List all lines of the data that include the string "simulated".

**DATASET EXCERPTS:**
>> Begin
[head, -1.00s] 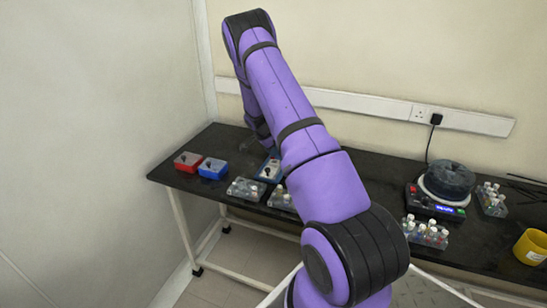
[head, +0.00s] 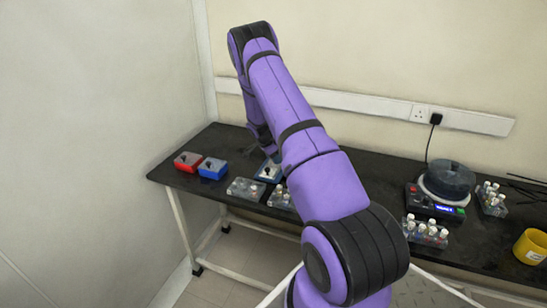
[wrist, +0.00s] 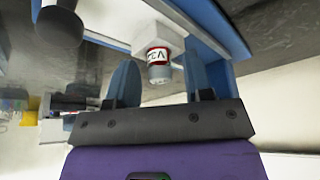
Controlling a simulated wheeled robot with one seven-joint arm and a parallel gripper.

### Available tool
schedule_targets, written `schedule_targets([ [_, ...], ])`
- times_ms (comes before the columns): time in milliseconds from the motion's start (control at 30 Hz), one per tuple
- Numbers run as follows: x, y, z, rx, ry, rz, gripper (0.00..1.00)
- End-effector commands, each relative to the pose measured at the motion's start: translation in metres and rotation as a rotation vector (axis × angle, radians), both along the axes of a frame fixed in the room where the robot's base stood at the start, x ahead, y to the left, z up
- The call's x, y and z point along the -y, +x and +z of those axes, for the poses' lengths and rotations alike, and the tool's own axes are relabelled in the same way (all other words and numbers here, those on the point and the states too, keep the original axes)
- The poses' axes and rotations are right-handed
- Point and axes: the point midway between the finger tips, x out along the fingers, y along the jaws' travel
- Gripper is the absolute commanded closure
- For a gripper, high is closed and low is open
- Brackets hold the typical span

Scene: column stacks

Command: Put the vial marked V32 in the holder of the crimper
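In the wrist view my gripper (wrist: 159,63) is open, its two blue fingers on either side of a small vial (wrist: 158,55) with a grey cap and a red-edged white label. Gaps show between the vial and both fingers. The label is upside down and partly seen; I cannot read its whole mark. The vial's far end meets a white round piece (wrist: 157,36) of the blue and white crimper; how deep it sits is unclear. In the head view the crimper (head: 269,171) stands on the black bench, partly behind my arm, and my fingers are hidden.
Red (head: 187,161) and blue (head: 212,168) boxes stand left of the crimper. Vial racks (head: 245,189) line the front edge. A black-topped device (head: 448,182) and a yellow mug (head: 531,246) stand right.

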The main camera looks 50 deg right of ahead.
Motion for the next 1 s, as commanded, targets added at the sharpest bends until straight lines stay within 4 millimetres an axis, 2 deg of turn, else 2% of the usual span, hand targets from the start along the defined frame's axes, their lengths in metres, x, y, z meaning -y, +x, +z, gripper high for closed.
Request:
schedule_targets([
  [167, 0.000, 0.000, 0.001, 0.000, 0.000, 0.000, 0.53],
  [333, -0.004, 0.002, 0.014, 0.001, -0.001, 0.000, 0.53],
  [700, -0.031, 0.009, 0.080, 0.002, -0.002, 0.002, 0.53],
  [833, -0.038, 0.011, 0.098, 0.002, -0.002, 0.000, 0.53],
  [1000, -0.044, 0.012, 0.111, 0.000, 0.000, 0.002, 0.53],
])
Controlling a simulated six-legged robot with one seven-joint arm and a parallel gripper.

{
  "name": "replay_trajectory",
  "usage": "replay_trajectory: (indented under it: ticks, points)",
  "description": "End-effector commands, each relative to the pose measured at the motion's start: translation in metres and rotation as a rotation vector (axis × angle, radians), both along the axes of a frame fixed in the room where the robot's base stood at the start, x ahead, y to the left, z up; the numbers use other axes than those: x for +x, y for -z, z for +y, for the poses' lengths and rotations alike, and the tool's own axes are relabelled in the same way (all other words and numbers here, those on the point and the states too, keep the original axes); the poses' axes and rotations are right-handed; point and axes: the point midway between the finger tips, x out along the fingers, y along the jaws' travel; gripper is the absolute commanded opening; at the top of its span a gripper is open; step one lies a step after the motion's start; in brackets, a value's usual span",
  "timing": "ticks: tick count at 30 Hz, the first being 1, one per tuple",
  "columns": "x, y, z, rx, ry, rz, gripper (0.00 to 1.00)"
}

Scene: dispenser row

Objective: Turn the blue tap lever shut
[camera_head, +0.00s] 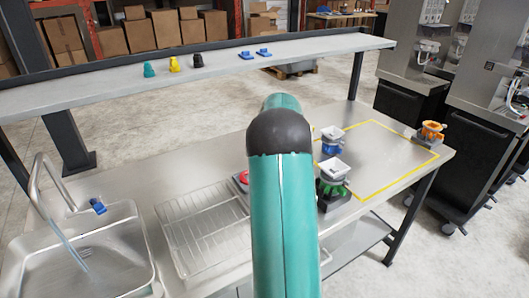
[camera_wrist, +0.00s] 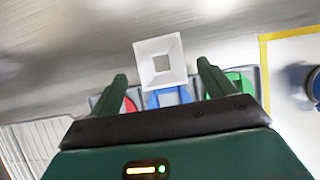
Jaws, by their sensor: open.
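The blue tap lever (camera_head: 98,205) sits at the back right of the sink (camera_head: 128,212), beside the curved metal tap (camera_head: 40,180) in the head view. A pale stream of water seems to run from the tap into the basin. My gripper (camera_wrist: 162,72) is open in the wrist view, with its two green fingers apart. A white square funnel (camera_wrist: 151,48) above a blue block (camera_wrist: 168,98) shows between and beyond the fingers; I cannot tell whether they touch. The lever is not in the wrist view. My gripper is hidden behind my arm in the head view.
A wire rack (camera_head: 205,228) lies right of the sink. Red (camera_wrist: 127,105) and green (camera_wrist: 240,82) blocks flank the blue one. An orange-topped device (camera_head: 432,131) stands by the yellow-outlined area (camera_head: 385,150). A shelf (camera_head: 110,90) with small coloured items spans the back.

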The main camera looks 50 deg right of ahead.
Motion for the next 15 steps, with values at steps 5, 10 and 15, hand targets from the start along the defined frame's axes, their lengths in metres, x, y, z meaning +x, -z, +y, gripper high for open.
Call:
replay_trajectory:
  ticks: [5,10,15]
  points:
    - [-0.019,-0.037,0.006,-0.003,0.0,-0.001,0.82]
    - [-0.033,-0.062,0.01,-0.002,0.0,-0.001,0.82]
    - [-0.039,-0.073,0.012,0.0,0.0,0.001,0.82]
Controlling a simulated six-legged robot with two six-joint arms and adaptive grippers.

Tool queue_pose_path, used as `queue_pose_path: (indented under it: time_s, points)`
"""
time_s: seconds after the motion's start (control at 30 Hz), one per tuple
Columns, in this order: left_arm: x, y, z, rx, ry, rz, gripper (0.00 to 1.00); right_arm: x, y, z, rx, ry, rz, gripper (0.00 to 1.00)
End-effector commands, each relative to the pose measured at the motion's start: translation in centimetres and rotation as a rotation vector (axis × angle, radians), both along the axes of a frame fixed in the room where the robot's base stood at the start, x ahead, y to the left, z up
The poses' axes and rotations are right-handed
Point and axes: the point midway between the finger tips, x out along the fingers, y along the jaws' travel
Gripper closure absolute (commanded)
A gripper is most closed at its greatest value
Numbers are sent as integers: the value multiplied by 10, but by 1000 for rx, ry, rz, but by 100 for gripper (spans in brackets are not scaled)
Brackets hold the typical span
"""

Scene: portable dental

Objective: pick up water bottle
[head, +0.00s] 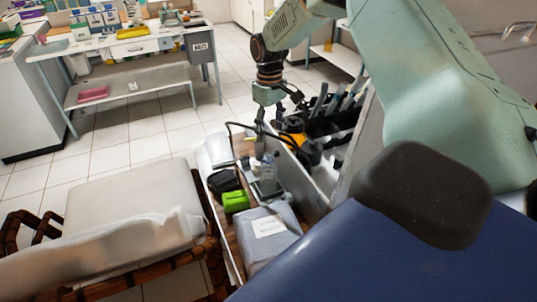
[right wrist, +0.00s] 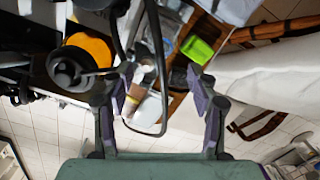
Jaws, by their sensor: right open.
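A pale shape with a brown part lies beyond the fingers there, partly hidden by a dark cable loop. My left gripper is not in view.
A green box (head: 235,201), a black pouch (head: 224,181) and a grey wrapped packet (head: 268,235) share the box. A black cable (head: 240,126) loops close to the gripper. An orange-and-black item (head: 294,126) and a tool rack stand right. A cushioned chair (head: 130,205) is left.

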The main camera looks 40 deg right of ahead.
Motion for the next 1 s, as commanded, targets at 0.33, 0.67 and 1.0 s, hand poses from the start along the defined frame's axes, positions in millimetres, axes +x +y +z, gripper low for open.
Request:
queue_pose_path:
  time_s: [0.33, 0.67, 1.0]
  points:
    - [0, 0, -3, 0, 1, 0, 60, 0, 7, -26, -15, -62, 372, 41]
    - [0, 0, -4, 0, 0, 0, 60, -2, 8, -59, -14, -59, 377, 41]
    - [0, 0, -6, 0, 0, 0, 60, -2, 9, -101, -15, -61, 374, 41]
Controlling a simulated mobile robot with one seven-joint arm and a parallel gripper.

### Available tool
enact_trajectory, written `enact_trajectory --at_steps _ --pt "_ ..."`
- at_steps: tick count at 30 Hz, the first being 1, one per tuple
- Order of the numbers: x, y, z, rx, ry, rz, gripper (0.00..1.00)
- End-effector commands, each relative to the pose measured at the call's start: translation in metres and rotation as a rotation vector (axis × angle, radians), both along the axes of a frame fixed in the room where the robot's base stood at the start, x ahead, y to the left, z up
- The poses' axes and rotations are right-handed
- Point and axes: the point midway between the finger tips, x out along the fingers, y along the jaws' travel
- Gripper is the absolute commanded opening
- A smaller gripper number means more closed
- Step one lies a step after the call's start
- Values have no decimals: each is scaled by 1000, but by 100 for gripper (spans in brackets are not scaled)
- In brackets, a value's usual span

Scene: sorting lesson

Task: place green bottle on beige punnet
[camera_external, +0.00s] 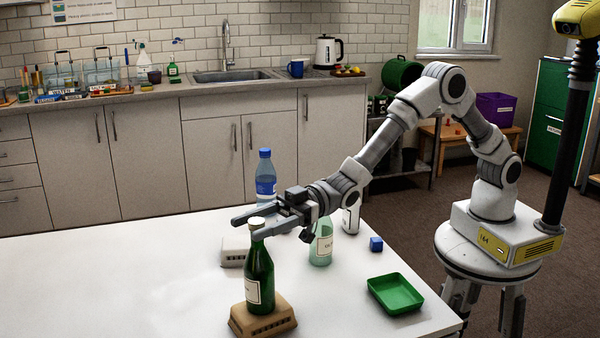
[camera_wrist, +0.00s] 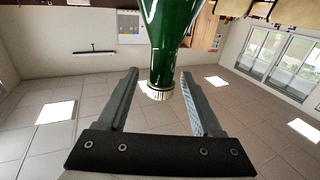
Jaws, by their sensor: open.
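The green bottle (camera_external: 260,278), dark glass with a pale label and white cap, stands upright on the beige punnet (camera_external: 268,327) near the table's front. The punnet seems to lie upside down, with the bottle's base on its upturned bottom. My gripper (camera_external: 241,215) is open at the height of the bottle's cap, close to its neck. In the wrist view the green bottle (camera_wrist: 167,40) shows between my open fingers (camera_wrist: 159,78), with a gap at its cap. Whether a finger touches the neck is not clear. The punnet is not visible in the wrist view.
A white punnet (camera_external: 233,253) lies behind the bottle. A blue water bottle (camera_external: 265,185), a pale green bottle (camera_external: 322,244) and a white container (camera_external: 351,217) stand near my arm. The table's left is clear.

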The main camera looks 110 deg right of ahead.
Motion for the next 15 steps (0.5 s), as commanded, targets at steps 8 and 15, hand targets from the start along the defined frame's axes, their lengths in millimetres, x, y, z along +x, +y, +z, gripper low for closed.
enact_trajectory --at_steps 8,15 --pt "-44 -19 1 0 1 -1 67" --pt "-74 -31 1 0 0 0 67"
>> End
**EXERCISE ANSWER:**
Controlling a simulated wheeled robot with one seven-joint arm and a parallel gripper.
Controlling a simulated six-legged robot with one seven-joint arm and a parallel gripper.
Controlling a simulated six-legged robot with two six-joint arms and adaptive grippers.
Controlling a simulated mobile robot with one seven-joint arm and a parallel gripper.

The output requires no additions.